Sejarah Indonesia dari Sisi yang Berbeda, merupakan tema Tantangan Blogging Mamah Gajah Ngeblog bulan Agustus 2024 ini. Sebuah tantangan yang memang sungguh menantang.
Apalagi mamah Andra sebagai host menantang para mamah ini untuk melakukan riset mini soal sejarah. Mau sejarah asal-usul seperti artikel Teh Dewi, atau Teh Sari, saya kekurangan nara sumber atau minim banget bukti-bukti.
Saya cuma tahu Papah saya tentara, konon termasuk Tentara Pelajar, dan bergabung ke salah satu divisi militer di Jawa Tengah. Papah seingat saya jarang menceritakan masa perjuangan zaman dulu, kami pun sepertinya hanya diminta belajar yang rajin.
Sedangkan Mamah, menurut penuturannya keturunan Amangkurat IV, salah seorang raja zaman Mataram. Saya pernah diberi selembar kertas ukuran A0 untuk disalin ulang silsilah raja-raja Mataram ini sampai ke ujung bawah, posisi Eyang saya.
Entah ada di mana kertas segede meja ini, tugas Mamah pun belum sempat saya kerjakan. Mindset saya waktu itu, hari gini, engga ada pengaruhnya saya keturunan raja zaman berabad yang lalu. Belum lagi kata Mamah, kami keturunan Kyai Ageng Sela, konon salah satu tokoh spiritual di masa kesultanan Demak. Beliau dikenal dengan kesaktiannya sebagai tokoh yang mampu menaklukkan petir.
Tentang penakluk petir dan orang sakti ini malah jadi becandaan suami ke saya, “Awas jangan coba-coba berani sama Ibu. Sakti, turunannya penangkap petir!”
Belajar Sejarah dari Foto Lama
Belajar sejarah dari foto lama! Itulah yang dilakukan oleh suami ketika menempuh pendidikan doktoralnya belasan tahun silam. Kajiannya adalah tentang periklanan.
Sebagai alumnus Desain Grafis (sekarang Desain Komunikasi Visual) ITB puluhan tahun silam, saya sudah mengikuti perjalanan studinya sejak S1, S2, sekarang S3. Ketika S1, selain karya tugas akhir, mahasiswa juga diwajibkan menulis skripsi. Judul skripsinya waktu itu “Peran Model Iklan Wanita Dalam Iklan Barang”.

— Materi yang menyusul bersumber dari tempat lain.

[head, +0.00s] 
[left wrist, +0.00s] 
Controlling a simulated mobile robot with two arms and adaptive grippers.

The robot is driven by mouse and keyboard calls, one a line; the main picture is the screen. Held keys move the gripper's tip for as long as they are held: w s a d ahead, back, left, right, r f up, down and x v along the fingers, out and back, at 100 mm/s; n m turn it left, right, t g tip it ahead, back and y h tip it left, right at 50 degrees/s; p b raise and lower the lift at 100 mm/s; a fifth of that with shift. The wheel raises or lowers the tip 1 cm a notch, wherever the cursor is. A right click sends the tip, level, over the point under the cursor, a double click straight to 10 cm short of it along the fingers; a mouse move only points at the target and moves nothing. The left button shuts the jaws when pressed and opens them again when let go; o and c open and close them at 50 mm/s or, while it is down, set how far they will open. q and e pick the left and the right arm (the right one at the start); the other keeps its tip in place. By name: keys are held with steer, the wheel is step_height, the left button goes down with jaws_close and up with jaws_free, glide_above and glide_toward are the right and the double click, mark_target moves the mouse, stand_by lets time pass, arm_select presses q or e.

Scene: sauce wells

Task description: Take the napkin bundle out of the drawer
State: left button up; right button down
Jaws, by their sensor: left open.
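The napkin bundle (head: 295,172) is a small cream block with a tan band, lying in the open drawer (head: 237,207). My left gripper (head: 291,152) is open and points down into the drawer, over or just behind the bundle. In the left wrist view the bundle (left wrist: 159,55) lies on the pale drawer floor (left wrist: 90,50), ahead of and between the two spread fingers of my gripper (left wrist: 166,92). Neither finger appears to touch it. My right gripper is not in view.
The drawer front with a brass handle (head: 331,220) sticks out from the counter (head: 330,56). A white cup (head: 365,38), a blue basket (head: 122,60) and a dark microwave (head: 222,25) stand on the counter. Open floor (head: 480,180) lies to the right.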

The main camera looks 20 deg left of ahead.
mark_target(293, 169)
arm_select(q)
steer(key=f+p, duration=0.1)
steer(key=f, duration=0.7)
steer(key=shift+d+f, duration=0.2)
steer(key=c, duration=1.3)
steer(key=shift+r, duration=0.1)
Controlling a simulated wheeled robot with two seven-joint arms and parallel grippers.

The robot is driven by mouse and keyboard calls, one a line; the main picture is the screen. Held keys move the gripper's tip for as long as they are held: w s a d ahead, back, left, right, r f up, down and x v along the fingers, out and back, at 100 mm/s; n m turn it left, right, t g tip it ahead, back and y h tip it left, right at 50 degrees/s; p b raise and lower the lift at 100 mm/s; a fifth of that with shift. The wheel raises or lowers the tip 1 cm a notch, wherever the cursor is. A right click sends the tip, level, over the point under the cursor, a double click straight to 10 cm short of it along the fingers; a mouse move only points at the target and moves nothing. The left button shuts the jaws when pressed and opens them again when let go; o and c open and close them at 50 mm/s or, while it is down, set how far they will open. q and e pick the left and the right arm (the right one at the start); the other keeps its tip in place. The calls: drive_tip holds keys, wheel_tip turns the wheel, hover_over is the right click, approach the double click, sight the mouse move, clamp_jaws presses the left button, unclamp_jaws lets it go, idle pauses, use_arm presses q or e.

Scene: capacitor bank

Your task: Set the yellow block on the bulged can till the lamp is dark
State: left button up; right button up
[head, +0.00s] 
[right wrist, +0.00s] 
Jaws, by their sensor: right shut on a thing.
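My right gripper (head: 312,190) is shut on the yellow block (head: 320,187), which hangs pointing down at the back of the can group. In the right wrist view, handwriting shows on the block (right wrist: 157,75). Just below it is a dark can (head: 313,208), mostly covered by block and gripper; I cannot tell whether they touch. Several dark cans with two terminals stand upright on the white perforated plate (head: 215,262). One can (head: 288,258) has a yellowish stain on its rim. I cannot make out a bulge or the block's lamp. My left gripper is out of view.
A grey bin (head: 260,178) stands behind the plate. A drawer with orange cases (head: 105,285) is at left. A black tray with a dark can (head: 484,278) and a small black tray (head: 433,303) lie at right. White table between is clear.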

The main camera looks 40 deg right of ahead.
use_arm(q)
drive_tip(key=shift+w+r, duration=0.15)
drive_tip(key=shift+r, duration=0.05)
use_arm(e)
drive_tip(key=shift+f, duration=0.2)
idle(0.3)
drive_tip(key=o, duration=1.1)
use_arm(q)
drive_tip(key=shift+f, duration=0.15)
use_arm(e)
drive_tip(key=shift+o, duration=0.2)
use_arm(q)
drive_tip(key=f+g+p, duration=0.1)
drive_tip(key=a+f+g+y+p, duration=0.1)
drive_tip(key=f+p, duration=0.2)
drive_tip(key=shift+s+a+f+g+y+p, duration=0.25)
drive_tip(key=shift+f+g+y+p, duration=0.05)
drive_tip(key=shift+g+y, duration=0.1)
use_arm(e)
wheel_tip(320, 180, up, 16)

Kali ini fokus kajiannya pun tak jauh-jauh dari dunia periklanan. Persoalannya, rentang waktu penelitiannya adalah iklan cetak tahun 1950 hingga 1957. Jadi aja, harus mencari data-data iklan zaman tersebut, kan.
Maka dicarilah foto-foto lama dari berbagai sumber. Kami…eh…suami (soalnya saya ikut sibuk…hehe)…menemukan kliping dari koran jadul yang dipamerkan di sebuah pameran barang pre-loved di Kota Baru Parahyangan. Dapat juga dari buku-buku lama, majalah, website, dan banyak lagi.
berburu data ke pasar loak untuk penelitian, sumber: hani
Judul disertasinya adalah “Karakter Visual Iklan Cetak Tahun 1950-1957di Indonesia”.
Mungkin menjadi pertanyaan dari pembaca, kenapa rentang waktu 1950-1957 yang dipilih? Kan Indonesia merdeka di tahun 1945.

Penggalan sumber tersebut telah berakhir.